◆ **Information supplied**
--- START ---
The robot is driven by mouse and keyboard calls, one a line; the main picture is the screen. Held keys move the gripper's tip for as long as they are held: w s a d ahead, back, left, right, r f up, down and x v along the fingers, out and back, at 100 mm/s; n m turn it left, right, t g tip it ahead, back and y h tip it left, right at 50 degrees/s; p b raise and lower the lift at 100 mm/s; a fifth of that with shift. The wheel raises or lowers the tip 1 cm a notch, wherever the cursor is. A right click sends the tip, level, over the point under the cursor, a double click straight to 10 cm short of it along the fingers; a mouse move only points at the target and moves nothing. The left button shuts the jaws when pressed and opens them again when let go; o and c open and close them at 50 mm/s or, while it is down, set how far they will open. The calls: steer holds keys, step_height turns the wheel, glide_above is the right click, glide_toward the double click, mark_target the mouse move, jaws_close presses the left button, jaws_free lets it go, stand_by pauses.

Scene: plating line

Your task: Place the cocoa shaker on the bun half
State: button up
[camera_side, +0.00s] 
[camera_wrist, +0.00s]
--- END ---
◆ **What you are asked to do**
Across the data, tally the lines containing "button" and give back the number alone.

◆ **Full response**
2